(Rows from a robot dataset)
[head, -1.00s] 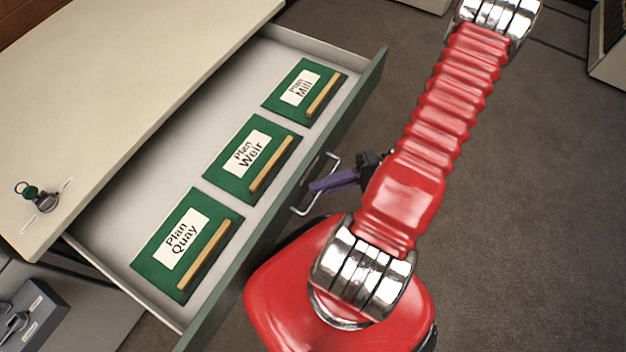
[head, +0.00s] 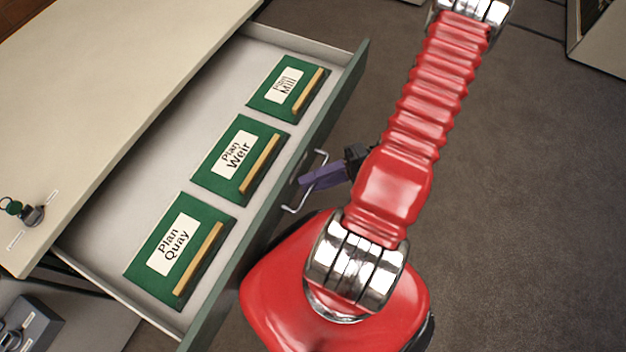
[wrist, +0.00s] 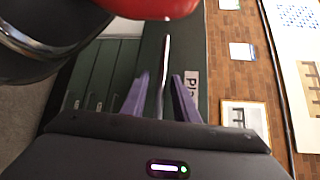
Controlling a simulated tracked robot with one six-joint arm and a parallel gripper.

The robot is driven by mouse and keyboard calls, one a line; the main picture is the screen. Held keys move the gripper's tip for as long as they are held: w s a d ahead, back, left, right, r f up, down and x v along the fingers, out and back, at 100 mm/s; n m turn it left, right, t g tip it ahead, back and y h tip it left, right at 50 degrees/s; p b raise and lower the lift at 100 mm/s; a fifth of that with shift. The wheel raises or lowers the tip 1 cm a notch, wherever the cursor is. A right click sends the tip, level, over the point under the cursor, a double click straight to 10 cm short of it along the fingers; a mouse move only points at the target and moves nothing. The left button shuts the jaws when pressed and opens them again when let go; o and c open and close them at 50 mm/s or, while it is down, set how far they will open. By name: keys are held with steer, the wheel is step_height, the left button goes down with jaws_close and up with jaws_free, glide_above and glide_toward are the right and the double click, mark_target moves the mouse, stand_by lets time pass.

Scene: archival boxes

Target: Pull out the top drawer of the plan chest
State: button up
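The top drawer (head: 222,52) of the plan chest (head: 120,80) stands pulled well out. It holds three green folders labelled Plan Mill (head: 287,86), Plan Weir (head: 240,157) and Plan Quay (head: 178,248). Its dark green front carries a metal bar handle (head: 319,160), which also shows in the wrist view (wrist: 165,60). My gripper (wrist: 160,80) has its two purple fingers on either side of that bar, with visible gaps between fingers and bar, so it looks open. In the head view my gripper (head: 310,180) is at the handle; part of it is hidden by the arm.
A grey tray (head: 30,322) with a metal item is at the lower left. Carpeted floor (head: 520,200) to the right is clear; a pale cabinet (head: 600,35) stands at the far right corner.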

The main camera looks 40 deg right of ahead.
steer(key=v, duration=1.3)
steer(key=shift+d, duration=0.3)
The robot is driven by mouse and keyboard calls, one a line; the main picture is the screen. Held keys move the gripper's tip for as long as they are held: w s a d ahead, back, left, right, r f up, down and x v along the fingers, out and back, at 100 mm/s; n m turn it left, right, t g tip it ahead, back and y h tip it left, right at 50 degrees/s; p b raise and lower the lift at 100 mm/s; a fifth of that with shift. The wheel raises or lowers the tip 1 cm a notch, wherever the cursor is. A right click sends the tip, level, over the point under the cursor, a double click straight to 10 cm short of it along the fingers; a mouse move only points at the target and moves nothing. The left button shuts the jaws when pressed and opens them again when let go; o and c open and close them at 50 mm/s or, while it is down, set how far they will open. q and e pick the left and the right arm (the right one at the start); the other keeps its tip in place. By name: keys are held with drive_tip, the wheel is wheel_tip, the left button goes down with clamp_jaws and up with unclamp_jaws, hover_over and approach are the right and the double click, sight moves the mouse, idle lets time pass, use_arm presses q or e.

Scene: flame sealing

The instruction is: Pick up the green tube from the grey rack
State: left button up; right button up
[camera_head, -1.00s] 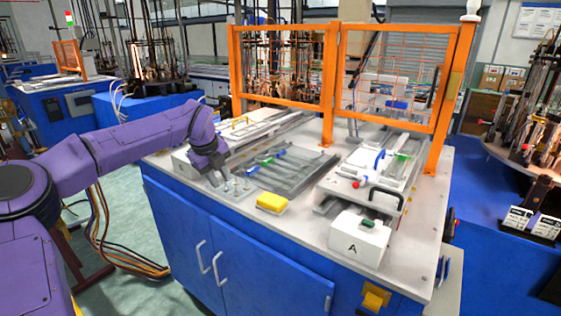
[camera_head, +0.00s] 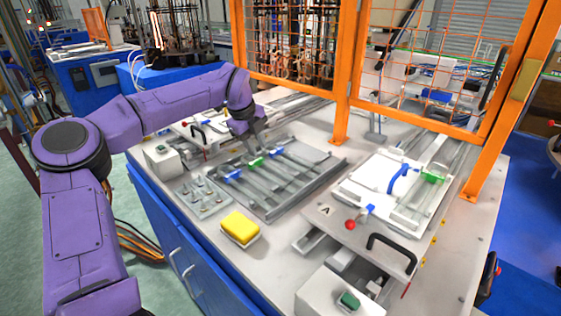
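The grey rack (camera_head: 300,188) lies on the worktable with thin tubes across it. One tube carries a green piece (camera_head: 256,162); blue pieces (camera_head: 276,153) sit on either side of it. My left gripper (camera_head: 252,150) points down at the rack's back left part, right by the green piece. Its fingertips are small and dark here, so I cannot tell whether they are open, shut or touching the tube. My right gripper is not in view. A second green piece (camera_head: 434,178) shows on the white fixture (camera_head: 385,190) at the right.
A yellow sponge (camera_head: 240,228) sits in front of the rack. A small plate with metal pegs (camera_head: 204,198) lies at its left. An orange mesh guard (camera_head: 341,75) stands behind. A white box with a green button (camera_head: 348,300) is at the front.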

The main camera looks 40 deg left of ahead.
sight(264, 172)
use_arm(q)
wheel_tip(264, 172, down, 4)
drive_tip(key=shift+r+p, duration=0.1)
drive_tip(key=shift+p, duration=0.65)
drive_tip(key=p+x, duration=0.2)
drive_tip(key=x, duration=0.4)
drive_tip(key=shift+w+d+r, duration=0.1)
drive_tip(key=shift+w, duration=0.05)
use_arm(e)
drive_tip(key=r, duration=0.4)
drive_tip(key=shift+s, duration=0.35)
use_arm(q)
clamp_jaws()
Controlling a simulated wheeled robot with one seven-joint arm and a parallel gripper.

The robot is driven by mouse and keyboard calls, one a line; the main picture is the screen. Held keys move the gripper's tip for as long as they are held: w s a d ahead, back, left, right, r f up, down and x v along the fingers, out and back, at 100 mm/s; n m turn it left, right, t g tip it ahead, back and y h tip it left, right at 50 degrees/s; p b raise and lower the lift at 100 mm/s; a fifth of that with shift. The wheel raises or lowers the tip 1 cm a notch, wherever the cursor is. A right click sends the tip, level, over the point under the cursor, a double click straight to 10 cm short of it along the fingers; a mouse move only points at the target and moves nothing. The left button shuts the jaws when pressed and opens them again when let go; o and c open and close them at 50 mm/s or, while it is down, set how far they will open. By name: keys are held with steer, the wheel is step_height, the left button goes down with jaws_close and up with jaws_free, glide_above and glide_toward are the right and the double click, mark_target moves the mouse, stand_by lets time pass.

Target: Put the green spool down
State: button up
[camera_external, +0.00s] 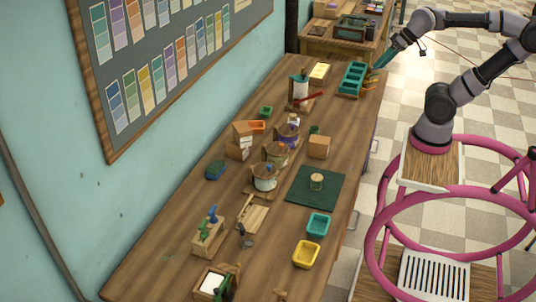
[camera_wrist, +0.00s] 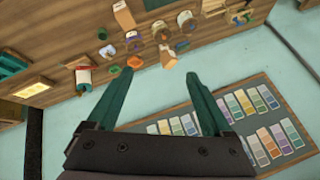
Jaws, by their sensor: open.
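A small spool (camera_external: 316,181) with a pale tan top and a greenish body stands upright on a dark green mat (camera_external: 330,197) at the right side of the table. My gripper (camera_external: 380,60) is at the far end of the table, near a teal compartment tray (camera_external: 352,80) and well away from the spool. In the wrist view my gripper (camera_wrist: 159,74) has its two green fingers spread wide with nothing between them. The spool cannot be made out in the wrist view; a corner of the mat (camera_wrist: 155,4) shows at its top edge.
Several pots (camera_external: 264,178) stand in a row left of the mat, with a cardboard box (camera_external: 318,147) behind it. A teal tray (camera_external: 318,225) and a yellow tray (camera_external: 306,254) lie in front. A paper roll stand (camera_external: 300,92) is further back. A colour-chart board (camera_external: 170,60) hangs on the wall.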

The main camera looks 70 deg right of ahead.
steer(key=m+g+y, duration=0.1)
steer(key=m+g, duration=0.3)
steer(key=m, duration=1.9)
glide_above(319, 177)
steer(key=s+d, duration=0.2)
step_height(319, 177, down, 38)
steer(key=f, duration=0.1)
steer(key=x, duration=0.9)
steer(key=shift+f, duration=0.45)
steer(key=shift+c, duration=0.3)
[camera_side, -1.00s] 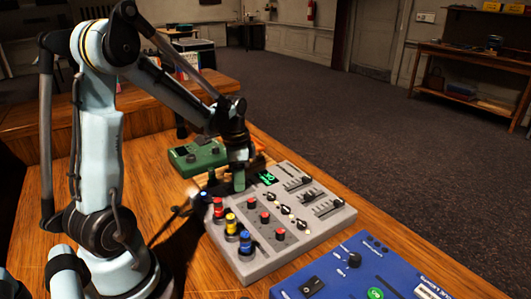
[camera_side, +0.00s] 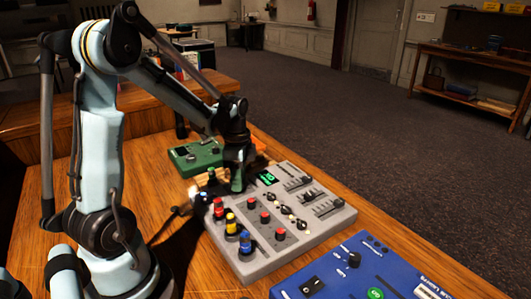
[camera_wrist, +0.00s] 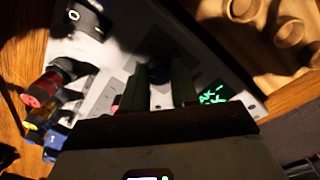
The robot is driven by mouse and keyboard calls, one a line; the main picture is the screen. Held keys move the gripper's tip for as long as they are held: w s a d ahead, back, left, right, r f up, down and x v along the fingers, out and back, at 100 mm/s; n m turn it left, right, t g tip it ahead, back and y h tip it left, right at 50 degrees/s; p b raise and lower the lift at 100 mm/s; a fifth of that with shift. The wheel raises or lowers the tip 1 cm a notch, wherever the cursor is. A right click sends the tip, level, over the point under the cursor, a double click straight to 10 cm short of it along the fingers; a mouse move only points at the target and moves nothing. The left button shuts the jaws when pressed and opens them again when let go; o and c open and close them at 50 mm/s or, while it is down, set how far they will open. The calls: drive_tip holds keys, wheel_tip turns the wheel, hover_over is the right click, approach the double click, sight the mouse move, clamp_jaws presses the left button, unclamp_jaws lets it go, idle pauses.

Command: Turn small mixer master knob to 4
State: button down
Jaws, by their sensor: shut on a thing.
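The small mixer is a grey panel (camera_side: 292,206) with knobs, sliders and a green-lit display (camera_side: 267,178). It also shows in the wrist view (camera_wrist: 110,65), with the lit display (camera_wrist: 213,96) right of my fingers. My gripper (camera_side: 237,187) points down at the mixer's far end, beside the display. In the wrist view its two dark green fingers (camera_wrist: 160,88) reach down to the panel and are shut on the master knob. The knob is mostly hidden by the fingers, so its pointer cannot be read. The display digits are too small to read surely.
Red (camera_side: 219,207), yellow (camera_side: 231,224) and blue (camera_side: 245,241) capped plugs stand upright along the mixer's near left edge. A green box (camera_side: 197,155) lies behind the mixer. A blue device (camera_side: 350,272) lies in front at right.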

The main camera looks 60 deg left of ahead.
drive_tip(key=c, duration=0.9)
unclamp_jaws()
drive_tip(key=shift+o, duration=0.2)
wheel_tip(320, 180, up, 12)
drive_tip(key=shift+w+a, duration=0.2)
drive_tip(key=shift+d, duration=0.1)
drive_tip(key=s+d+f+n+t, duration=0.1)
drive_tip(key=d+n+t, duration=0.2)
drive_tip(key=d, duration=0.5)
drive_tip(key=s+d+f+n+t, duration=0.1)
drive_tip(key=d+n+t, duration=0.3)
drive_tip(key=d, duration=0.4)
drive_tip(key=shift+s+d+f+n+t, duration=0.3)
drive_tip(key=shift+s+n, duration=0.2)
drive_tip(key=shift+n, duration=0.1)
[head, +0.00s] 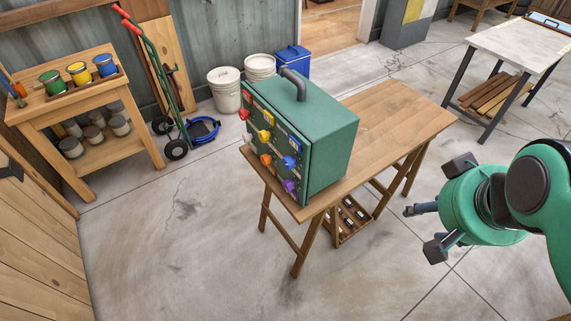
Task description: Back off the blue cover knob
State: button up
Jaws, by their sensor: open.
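A green box (325,135) with a dark handle on top stands on a wooden table (392,115). Its front panel faces left and carries several coloured knobs. The blue knob (290,162) is on the right part of the panel, just above a purple knob (290,186). A yellow knob (264,136), an orange knob (266,159) and red knobs (244,114) are to its left. My gripper (420,229) is open and empty at the right, in front of the table and well apart from the box. The blue knob's thread is too small to see.
A wooden bench (115,95) with paint cans stands at the left. A hand truck (160,75), white buckets (224,90) and a blue bin (293,62) are along the back wall. A light-topped table (520,50) is at the far right. The floor (180,240) in front is clear.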

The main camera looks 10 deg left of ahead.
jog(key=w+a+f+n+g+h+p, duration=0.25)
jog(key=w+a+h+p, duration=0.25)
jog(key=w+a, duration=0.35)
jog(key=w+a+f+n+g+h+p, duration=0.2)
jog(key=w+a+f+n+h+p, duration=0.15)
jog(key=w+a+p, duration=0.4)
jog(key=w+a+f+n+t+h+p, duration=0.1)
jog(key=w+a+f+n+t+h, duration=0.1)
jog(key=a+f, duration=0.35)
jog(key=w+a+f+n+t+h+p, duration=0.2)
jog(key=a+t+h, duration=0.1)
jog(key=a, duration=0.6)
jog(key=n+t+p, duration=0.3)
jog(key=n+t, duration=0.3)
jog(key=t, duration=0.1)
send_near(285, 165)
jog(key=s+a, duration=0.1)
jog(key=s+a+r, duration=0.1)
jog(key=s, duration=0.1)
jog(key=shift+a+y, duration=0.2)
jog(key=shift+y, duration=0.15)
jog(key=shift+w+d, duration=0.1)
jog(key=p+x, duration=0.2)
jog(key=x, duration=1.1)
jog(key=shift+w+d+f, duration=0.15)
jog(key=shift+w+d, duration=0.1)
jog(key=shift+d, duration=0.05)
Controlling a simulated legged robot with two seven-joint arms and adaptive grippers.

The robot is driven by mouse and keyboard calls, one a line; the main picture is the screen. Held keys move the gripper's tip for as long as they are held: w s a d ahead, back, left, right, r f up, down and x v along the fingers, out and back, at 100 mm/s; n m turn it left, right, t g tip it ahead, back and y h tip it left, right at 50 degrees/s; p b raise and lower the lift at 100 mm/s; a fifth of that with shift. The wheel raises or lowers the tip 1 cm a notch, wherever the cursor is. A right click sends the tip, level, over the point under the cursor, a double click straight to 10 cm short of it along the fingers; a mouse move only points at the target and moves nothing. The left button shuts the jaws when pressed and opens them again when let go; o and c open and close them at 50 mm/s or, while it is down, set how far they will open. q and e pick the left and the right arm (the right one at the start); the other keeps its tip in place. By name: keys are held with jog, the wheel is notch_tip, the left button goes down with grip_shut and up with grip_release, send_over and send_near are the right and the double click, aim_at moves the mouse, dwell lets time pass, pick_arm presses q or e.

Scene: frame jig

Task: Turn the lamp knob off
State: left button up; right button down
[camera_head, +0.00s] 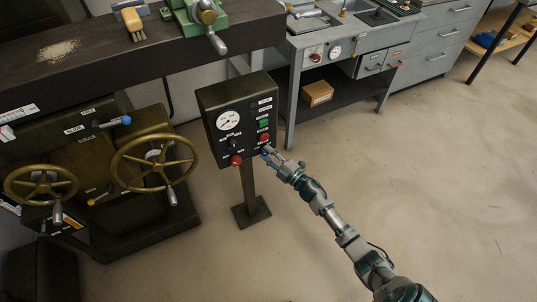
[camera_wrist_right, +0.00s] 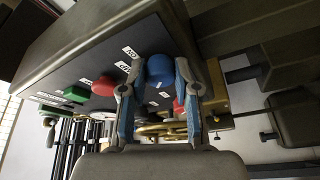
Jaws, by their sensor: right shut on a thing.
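A dark control box (camera_head: 207,101) on a post carries a round gauge, buttons and small white labels. My right gripper (camera_head: 269,152) is at the lower right of its face. In the wrist view, my right gripper (camera_wrist_right: 160,95) has its two fingers on either side of a blue knob (camera_wrist_right: 160,68) and is shut on it. The fingers partly hide the knob, and the head view shows only a little blue there. Small white labels sit beside the knob, but I cannot read its setting. My left gripper is not in view.
Close to the gripper on the panel are a red button (camera_head: 264,138), a green button (camera_head: 264,123) and a red knob (camera_head: 236,160). A machine with brass handwheels (camera_head: 155,160) stands at left. A grey bench (camera_head: 345,45) stands behind. The floor at right is clear.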

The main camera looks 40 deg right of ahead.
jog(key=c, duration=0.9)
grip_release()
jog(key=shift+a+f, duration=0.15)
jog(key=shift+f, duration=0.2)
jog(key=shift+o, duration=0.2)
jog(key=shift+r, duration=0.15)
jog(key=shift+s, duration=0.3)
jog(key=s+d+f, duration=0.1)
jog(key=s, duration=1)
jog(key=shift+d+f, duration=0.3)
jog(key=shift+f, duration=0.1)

| Work to do |
Restate word for word only the lines from where the entries begin through the one with "Target: Pull out"; omit the pictures.

| Reply to the exercise |
[head, -1.00s] 
[head, +0.00s] 
[wrist, +0.00s] 
Controlling a simulated tracked robot with one six-joint arm and a parallel gripper.

The robot is driven by mouse and keyboard calls, one a line; the main picture is the screen. Held keys move the gripper's tip for as long as they are held: w s a d ahead, back, left, right, r f up, down and x v along the fingers, out and back, at 100 mm/s; n m turn it left, right, t g tip it ahead, back and y h tip it left, right at 50 degrees/s; p b raise and lower the lift at 100 mm/s; a fifth of that with shift. The wheel raises or lowers the tip 1 cm a notch, wherever the cursor is. A right click sends the tip, level, over the point under the cursor, a double click straight to 10 cm short of it along the fingers; a mouse move only points at the target and moves nothing. The left button shuts the jaws when pressed and opens them again when let go; o and c open and close them at 50 mm/s or, while it is down, set how far they will open. By name: keys are held with steer, the wheel is step_height, the left button goes down with jaws_close and up with jaws_free, glide_above and glide_toward are the right and the double click, mark_target moves the mouse, stand_by lets time pass.

Scene: archival boxes

Target: Pull out the top drawer of the plan chest

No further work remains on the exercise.